I tre autori, capitanati da una mente registica qual è quella di Antonio Latella, affondano la loro drammaturgia nel testo facendo venire a galla qualcosa che troppo spesso è passato in secondo piano: la questione della lingua, cruciale negli anni in cui Collodi scriveva. A suo modo l’autore volle offrire il proprio contributo all’Italia appena unita e un escamotage era stato proprio la creazione di Pinocchio «per poter meglio osservare dall’altezza della fiaba – proprio come il burattino osservava il padre andare verso il nuovo mondo – la contraddizione tra le miserie del pubblico/privato e le grandi aperture della mente» (da ‘A dispetto di signora pigrizia’ di Federico Bellini).
«Vuoi proprio venire al mondo? Cercheranno disperatamente di ucciderti, nel fuoco, nell’acqua, impiccandoti. Hai capito?», sentiamo tra le prime battute pronunciate dalla Fata (una brava Anna Coppola che dà vita anche a Maestro Ciliegia, Donnina e Tonno). Chissà se davvero Pinocchio (un Christian La Rosa abile nel rendere i vari colori di questo “burattino”) aveva compreso ciò che lo aspettava. Dopo un “passaggio di legno da catasta” da Maestro Ciliegia a Geppetto (un intenso, a tratti teneramente infantile, Massimiliano Speziani), prende vita, in scena, il nostro Pinocchio e lo fa – non per caso – sillabando le lettere e le parole arrivando a dire «papà», ma anche «M-o-r-t-e». Pinocchio ha dentro un’energia vitale incontenibile, esprime tutta la voglia di esplorare, vuole correre perché «camminare stanca».
Proprio come chi è appena nato, il nostro protagonista ha fame, espressione che tornerà in maniera ricorrente e che ha in sé un che di simbolico, racchiudendo diversi rimandi tra cui quello forse più istintivo: avere fame di vita.
Inizia da qui il viaggio di Pinocchio. «Per me si va ne la città dolente, per me si va ne l’etterno dolore, per me si va tra la perduta gente», scriveva Dante nel Terzo Canto dell’Inferno, ed è lo stesso personaggio a suggerirlo, questi sono tra i versi danteschi più noti e basta l’accenno del «per me si va» per farli tornare alla mente. La messa in scena fa percorrere dei gironi non solo a chi la realizza sulle tavole del palcoscenico, ma anche agli spettatori, demolendo (costruttivamente) ciò che ci hanno fatto credere negli anni e suggerendo altri tasti, molto probabilmente i veri su cui Collodi voleva insistere: tra morte e vita si cresce.
Molto bello è il momento del teatro dei burattini, con un teatro nel teatro in cui l’exploit da capocomico di Mangiafoco (reso da Speziani) costituisce la ciliegina sulla torta.

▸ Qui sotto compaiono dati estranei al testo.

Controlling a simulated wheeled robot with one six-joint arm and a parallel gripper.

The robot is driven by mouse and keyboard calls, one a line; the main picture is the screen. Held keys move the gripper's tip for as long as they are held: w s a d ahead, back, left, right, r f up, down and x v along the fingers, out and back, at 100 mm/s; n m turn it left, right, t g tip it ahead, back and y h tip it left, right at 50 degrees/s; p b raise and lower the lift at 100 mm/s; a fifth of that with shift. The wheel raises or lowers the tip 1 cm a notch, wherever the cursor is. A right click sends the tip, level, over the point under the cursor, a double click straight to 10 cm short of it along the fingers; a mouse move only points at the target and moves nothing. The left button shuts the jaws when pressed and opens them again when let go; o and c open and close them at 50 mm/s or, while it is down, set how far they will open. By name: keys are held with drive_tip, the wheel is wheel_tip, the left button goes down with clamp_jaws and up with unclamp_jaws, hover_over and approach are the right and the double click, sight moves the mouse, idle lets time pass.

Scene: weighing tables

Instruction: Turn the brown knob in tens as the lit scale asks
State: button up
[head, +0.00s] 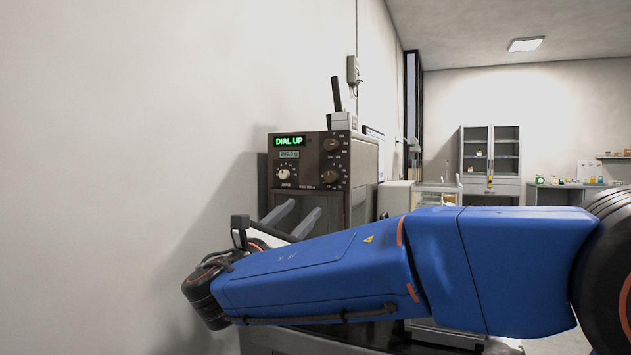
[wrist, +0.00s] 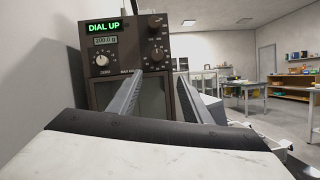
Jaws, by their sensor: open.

Tutta la compagnia è in parte, ma una nota di merito, oltre agli attori già citati, va a Marta Pizzigallo (che dà corpo e voce anche a Colombina/pulcino/merlo/ostessa/grosso colombo e lumaca).
Latella sa bene come usare il codice teatrale, portandolo a servizio della storia affinché vengano rovesciati gli stereotipi e avvenga il maraviglioso. A ciò contribuiscono l’uso attento dello spazio, con la segatura che cade – ora più intensa, ora fioca, stoppandosi in precisi punti – come se fosse una pioggia magica particolare che, forse, lava le ferite. Non manca, infatti, il dolore in questo Pinocchio, proprio come nella vita quotidiana, e non c’è la paura di far ascoltare anche parole dure in bocca a Geppetto (nel secondo atto), facendoci mettere da parte l’uomo anziano e fragile e avvicinandolo ad alcune proiezioni dei genitori sui figli.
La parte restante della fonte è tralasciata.